## Required work
Output only the lines running from the line bearing "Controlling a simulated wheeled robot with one" through the line bearing "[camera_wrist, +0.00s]", character for character.

________

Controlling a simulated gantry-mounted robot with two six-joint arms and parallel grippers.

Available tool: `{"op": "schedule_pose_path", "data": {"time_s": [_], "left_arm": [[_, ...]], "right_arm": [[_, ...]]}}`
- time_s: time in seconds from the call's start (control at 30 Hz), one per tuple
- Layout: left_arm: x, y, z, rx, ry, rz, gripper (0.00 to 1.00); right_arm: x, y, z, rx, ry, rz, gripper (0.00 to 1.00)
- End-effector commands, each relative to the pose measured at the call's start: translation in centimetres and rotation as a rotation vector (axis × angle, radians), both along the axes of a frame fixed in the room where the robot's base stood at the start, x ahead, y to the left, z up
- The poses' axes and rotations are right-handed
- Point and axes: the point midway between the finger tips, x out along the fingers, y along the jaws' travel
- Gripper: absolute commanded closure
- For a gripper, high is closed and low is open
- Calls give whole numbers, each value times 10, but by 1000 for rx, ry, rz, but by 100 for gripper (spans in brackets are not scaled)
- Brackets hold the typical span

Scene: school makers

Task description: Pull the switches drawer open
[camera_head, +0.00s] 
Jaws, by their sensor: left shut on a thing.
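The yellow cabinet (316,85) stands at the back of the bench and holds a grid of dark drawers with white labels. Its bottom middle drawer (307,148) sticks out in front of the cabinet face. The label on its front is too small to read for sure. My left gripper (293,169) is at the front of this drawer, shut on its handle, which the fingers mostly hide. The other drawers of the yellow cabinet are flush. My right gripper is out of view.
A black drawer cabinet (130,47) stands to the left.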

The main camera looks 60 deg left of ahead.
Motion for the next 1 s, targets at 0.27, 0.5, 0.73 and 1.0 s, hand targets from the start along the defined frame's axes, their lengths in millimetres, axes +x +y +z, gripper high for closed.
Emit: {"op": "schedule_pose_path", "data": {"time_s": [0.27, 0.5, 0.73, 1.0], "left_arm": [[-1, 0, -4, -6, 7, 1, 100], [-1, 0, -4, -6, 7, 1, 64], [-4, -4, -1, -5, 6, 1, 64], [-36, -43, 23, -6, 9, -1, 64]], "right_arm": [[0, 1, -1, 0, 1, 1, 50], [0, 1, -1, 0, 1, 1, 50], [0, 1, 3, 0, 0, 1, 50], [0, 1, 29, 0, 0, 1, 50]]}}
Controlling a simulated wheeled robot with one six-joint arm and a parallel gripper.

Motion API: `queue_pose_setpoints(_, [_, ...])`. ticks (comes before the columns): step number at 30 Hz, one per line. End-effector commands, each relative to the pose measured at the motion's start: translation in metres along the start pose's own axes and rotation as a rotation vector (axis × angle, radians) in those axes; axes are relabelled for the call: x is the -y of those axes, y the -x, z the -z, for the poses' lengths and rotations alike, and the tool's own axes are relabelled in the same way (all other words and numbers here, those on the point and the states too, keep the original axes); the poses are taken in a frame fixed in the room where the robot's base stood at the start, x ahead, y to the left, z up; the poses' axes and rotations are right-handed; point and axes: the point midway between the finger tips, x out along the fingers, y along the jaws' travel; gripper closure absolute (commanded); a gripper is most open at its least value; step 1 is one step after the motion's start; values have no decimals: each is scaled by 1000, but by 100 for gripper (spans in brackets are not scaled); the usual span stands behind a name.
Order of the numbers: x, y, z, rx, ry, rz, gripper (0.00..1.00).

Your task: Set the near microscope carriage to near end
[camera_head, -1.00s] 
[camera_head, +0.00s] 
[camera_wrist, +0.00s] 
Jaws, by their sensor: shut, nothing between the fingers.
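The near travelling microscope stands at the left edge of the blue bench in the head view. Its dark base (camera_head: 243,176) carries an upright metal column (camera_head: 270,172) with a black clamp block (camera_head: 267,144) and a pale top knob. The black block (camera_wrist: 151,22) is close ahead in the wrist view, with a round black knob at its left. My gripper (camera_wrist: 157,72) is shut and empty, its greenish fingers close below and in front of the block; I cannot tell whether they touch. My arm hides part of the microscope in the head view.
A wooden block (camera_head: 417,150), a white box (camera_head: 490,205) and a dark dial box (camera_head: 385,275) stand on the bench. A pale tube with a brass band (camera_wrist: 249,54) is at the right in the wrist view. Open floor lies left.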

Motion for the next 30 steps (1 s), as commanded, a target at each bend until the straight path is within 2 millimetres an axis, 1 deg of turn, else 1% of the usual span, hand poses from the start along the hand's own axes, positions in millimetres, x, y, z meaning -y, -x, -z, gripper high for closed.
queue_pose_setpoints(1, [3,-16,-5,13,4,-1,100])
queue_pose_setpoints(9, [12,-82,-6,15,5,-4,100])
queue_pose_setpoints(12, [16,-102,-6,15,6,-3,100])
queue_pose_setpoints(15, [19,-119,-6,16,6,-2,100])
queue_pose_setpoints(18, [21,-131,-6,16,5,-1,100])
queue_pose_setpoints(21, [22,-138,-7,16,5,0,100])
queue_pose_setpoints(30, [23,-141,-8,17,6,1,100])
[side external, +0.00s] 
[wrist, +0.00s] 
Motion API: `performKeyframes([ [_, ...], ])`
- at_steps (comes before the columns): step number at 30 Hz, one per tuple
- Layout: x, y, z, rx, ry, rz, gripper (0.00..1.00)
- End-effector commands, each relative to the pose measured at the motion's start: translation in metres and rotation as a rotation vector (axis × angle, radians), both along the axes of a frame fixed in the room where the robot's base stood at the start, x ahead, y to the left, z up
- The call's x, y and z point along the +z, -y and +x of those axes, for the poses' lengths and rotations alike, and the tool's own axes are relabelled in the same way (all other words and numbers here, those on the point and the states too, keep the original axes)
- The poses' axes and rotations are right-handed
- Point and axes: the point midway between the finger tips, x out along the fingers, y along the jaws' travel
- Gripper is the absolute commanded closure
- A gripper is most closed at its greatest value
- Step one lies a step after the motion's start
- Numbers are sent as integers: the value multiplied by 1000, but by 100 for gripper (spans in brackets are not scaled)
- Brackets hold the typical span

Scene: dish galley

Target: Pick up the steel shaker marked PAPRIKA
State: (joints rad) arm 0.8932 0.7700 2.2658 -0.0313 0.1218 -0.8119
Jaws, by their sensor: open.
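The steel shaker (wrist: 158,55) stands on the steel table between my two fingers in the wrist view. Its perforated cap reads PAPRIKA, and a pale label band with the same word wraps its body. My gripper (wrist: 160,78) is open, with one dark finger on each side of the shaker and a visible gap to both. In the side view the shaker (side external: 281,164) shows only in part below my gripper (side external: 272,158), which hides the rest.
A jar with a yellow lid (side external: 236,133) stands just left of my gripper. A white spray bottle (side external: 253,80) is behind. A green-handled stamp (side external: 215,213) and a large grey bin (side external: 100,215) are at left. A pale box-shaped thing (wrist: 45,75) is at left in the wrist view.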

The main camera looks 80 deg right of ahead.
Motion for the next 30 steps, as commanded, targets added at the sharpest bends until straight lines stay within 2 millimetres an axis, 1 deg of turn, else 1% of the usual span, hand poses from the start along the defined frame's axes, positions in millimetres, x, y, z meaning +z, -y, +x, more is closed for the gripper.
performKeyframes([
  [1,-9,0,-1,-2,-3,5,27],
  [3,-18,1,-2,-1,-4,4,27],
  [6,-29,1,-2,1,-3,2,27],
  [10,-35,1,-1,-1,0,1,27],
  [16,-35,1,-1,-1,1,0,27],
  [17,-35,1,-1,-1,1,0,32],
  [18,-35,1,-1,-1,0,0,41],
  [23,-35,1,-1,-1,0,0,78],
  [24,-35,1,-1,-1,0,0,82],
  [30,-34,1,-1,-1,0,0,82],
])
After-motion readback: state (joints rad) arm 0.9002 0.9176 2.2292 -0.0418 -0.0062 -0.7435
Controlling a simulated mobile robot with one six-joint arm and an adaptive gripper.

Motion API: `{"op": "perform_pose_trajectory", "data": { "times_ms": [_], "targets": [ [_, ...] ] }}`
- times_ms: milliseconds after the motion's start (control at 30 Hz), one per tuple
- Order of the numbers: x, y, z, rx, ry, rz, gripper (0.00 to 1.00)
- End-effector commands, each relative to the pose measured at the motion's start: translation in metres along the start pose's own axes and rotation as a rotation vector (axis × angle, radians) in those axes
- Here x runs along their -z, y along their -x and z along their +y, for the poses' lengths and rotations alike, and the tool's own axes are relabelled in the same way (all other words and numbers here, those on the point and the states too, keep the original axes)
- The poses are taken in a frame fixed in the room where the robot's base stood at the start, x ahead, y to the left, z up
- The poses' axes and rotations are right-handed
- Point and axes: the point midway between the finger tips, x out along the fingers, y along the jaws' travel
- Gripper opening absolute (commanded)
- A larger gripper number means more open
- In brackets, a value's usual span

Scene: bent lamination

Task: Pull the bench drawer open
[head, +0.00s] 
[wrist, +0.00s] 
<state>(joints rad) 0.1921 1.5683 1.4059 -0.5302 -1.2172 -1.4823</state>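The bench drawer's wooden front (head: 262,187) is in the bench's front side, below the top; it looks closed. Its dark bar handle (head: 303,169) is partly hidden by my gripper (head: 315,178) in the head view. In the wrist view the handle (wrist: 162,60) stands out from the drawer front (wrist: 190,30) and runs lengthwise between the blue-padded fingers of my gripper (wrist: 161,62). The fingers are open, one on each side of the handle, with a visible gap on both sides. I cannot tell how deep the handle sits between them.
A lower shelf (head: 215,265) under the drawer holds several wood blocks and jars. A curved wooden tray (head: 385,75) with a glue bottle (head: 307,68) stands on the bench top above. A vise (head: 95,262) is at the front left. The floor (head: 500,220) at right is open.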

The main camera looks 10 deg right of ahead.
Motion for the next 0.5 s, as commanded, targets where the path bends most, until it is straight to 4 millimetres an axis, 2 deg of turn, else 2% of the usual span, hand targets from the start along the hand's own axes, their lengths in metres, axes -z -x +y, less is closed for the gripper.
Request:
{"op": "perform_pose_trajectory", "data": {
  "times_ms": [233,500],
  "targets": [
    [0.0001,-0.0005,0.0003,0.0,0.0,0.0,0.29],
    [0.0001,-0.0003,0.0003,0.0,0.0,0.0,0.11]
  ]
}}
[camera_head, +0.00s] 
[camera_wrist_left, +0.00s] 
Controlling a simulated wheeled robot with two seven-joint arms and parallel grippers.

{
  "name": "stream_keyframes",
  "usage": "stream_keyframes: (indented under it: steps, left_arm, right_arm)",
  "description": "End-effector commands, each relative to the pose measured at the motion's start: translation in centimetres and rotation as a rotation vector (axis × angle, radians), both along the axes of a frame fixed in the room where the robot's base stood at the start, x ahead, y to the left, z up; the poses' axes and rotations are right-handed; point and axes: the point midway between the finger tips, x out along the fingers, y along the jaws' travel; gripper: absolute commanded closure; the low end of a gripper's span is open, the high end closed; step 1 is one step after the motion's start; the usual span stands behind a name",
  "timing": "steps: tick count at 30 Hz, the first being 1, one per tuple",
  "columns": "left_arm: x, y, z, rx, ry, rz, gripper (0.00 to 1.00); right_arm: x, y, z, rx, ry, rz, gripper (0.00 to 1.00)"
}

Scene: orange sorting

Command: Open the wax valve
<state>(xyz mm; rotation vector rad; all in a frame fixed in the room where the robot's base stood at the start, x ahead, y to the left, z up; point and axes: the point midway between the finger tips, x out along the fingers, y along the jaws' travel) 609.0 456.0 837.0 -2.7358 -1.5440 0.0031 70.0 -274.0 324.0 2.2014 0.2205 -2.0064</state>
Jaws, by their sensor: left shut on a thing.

________

## Answer to the problem
Controlling a simulated wheeled robot with one six-joint arm and a parallel gripper.

Motion API: `queue_pose_setpoints(_, [_, ...])`. ticks (comes before the columns): step number at 30 Hz, one per line. End-effector commands, each relative to the pose measured at the motion's start: translation in metres along the start pose's own axes and rotation as a rotation vector (axis × angle, radians) in those axes; axes are relabelled for the call: x is the -y of those axes, y the -x, z the -z, for the poses' lengths and rotations alike, and the tool's own axes are relabelled in the same way (all other words and numbers here, those on the point and the states too, keep the original axes); the poses are taken in a frame fixed in the room where the robot's base stood at the start, x ahead, y to the left, z up; the poses' axes and rotations are right-handed; point and axes: the point midway between the finger tips, x out along the fingers, y along the jaws' travel; gripper closure absolute (commanded); a gripper is most open at its least value; step 1 is one step after the motion's start; values have no decimals: each is scaled by 1000, but by 100 for gripper (spans in brackets are not scaled); the usual span stands behind a name.
Order of the numbers: x, y, z, rx, ry, rz, gripper (0.00..1.00).

Your task: Set the near microscope carriage to near end
[camera_head, -1.00s] 
[camera_head, +0.00s] 
[camera_wrist, +0.00s] 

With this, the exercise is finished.